WHAT YOU HAVE TO DO: All lines in the data bearing the string "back" should be identified and copied.
------------------------------------
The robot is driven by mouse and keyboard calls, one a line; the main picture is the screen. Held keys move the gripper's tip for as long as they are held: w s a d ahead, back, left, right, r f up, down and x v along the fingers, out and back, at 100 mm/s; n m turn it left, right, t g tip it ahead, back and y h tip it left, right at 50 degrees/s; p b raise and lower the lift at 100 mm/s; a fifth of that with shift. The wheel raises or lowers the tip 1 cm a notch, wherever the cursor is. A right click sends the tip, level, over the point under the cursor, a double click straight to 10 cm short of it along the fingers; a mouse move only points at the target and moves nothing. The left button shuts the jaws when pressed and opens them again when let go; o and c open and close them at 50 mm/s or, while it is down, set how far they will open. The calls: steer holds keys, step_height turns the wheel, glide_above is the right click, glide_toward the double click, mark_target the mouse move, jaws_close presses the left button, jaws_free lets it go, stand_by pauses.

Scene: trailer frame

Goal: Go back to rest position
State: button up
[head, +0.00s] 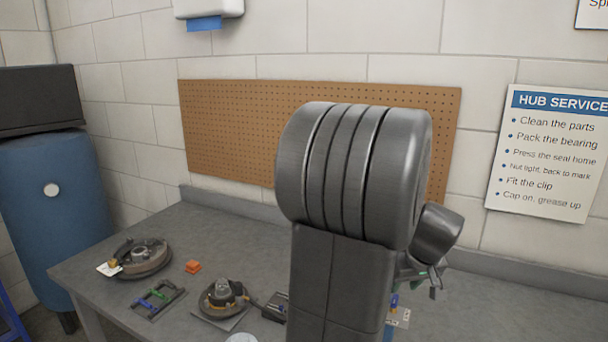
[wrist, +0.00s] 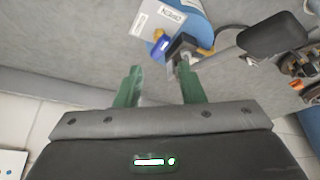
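My gripper (wrist: 158,78) shows in the wrist view with its two green fingers spread apart. Nothing sits between them. In the head view my arm stands folded up in front of the bench, and my gripper (head: 432,274) is mostly hidden behind it, above the right part of the grey workbench (head: 237,245). In the wrist view a small dark block with a metal stem (wrist: 182,47) lies just beyond the right finger. I cannot tell whether they touch.
A pegboard (head: 230,130) hangs behind. A blue drum (head: 50,205) stands left.

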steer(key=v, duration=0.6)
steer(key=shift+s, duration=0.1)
------------------------------------
SOLUTION BELOW:
The robot is driven by mouse and keyboard calls, one a line; the main picture is the screen. Held keys move the gripper's tip for as long as they are held: w s a d ahead, back, left, right, r f up, down and x v along the fingers, out and back, at 100 mm/s; n m turn it left, right, t g tip it ahead, back and y h tip it left, right at 50 degrees/s; p b raise and lower the lift at 100 mm/s; a fifth of that with shift. The wheel raises or lowers the tip 1 cm a notch, wherever the cursor is. A right click sends the tip, level, over the point under the cursor, a double click straight to 10 cm short of it along the fingers; a mouse move only points at the target and moves nothing. The left button shuts the jaws when pressed and opens them again when let go; o and c open and close them at 50 mm/s or, while it is down, set how far they will open. The calls: steer holds keys, step_height turns the wheel, glide_above is the right click, glide_toward the double click, mark_target the mouse move, jaws_close presses the left button, jaws_free lets it go, stand_by pauses.
Goal: Go back to rest position

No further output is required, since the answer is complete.